Sunday, December 13, 2015

Mismatch

James Taranto at the Wall Street Journal writes about the affirmative action controversy stirred up last week by Harry Reid and the New York Daily News. He writes,...
h Richard Sander, a law professor at UCLA, elaborated yesterday in an essay published by the John William Pope Center for Higher Education Policy:

Scholars began empirically studying the mismatch issue in the 1990s, but in the past five years the field has matured. There are now dozens of careful, peer-reviewed studies that find strong evidence of mismatch. None of the authors of these studies claim that mismatch is a universal or inevitable consequence of affirmative action. But in my view, only demagogues (of which there is, unfortunately, no shortage) or people who haven’t read the relevant literature can still claim that mismatch is not a genuine problem.
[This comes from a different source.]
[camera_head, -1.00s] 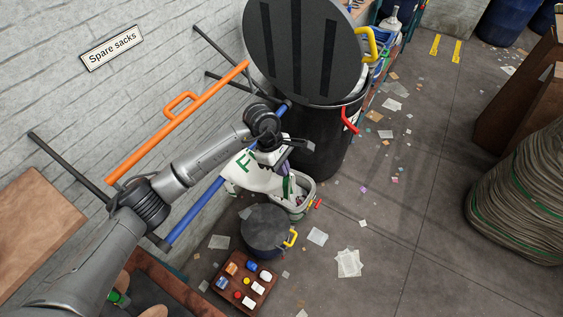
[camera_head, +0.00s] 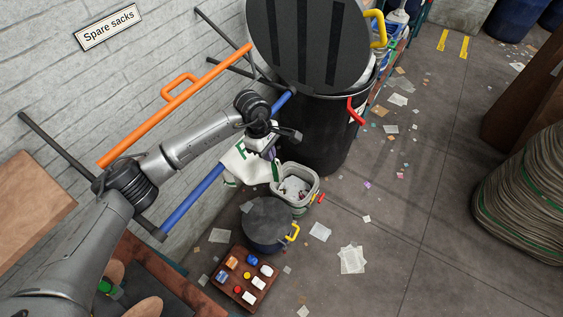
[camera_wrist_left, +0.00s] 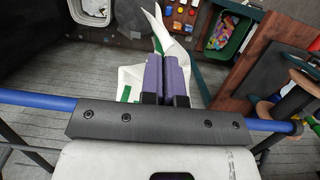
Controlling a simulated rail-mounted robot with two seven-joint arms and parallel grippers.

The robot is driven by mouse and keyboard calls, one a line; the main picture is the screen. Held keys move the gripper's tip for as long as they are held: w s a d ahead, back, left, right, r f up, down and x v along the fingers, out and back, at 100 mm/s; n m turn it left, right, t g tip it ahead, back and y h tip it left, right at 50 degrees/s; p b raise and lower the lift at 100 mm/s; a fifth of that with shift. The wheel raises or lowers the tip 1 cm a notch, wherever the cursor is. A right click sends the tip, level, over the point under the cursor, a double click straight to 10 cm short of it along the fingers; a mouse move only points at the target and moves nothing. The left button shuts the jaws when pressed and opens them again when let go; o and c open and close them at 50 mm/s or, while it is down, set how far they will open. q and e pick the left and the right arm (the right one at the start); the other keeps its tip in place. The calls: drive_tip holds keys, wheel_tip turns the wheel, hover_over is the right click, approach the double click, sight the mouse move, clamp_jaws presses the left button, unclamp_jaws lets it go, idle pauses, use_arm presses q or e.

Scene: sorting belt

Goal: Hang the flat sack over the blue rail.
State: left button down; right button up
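The flat sack (camera_head: 240,168) is white with green lettering and hangs at the blue rail (camera_head: 193,200), covering part of it in the head view. My left gripper (camera_head: 270,152) is at the sack's upper right side. In the left wrist view its purple fingers (camera_wrist_left: 167,80) are together, with white and green sack cloth (camera_wrist_left: 131,78) showing on both sides and beyond the tips. The blue rail (camera_wrist_left: 38,100) runs crosswise behind the gripper body there. Whether cloth lies on both sides of the rail is hidden. My right gripper is not in view.
An orange rail (camera_head: 170,108) runs above the blue one along the wall. A black bin (camera_head: 322,135) with a raised lid stands at the blue rail's far end. A pale open bin (camera_head: 308,193), a dark lidded pot (camera_head: 265,220) and a button box (camera_head: 228,287) stand below.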

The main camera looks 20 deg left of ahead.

Sander identifies three kinds of mismatch. “Learning mismatch” is the one to which Justice Scalia alluded: “Sally learns less than she would at a less competitive school, because the pace is too fast or her professors are pitching their material at a level that’s not ideal for her.” Sander continues:

A second form of mismatch — “competition” mismatch — occurs when students abandon particular fields, or college itself, because of the practical and psychological effects of competing with better-prepared students. . . .

The third type of mismatch — “social mismatch” — is in some ways the most intriguing.

Several studies have now found that college students are much more likely to form friendships with students who have similar levels of academic preparation or performance at college. The phenomenon operates even within racial groups, but when a college’s preferences are highly correlated with race (as they are at many elite schools), social mismatch can lead to self-segregation by blacks and/or Hispanics.

...It has occurred to this columnist that the recent unrest on campuses across the country—including demands for censorship in the name of creating “safe spaces” for minorities—calls into question the educational-benefits-of-diversity premise, which has never been clearly defined.

...Chief Justice John Roberts asked Gregory Garre, the lawyer representing UT, how the university measures “whether the plan is working.” His response:

We looked . . . to student body enrollment. We do look to classroom diversity. We look at feedback from students; from faculty—after all, this is an academic judgment, as the Court said in the [2003] Fisher case, and certainly said in the Grutter and the Bakke case[s]—we look to the racial climate, including incidents.

That’s rather unclear, but it seems to suggest that “incidents” reflecting a hostile “racial climate” themselves provide justification for preferences aimed at increasing minority enrollment. On its face, that logic seems plausible. But if that is how universities decide the matter, it also creates a perverse incentive that militates in favor of more such incidents.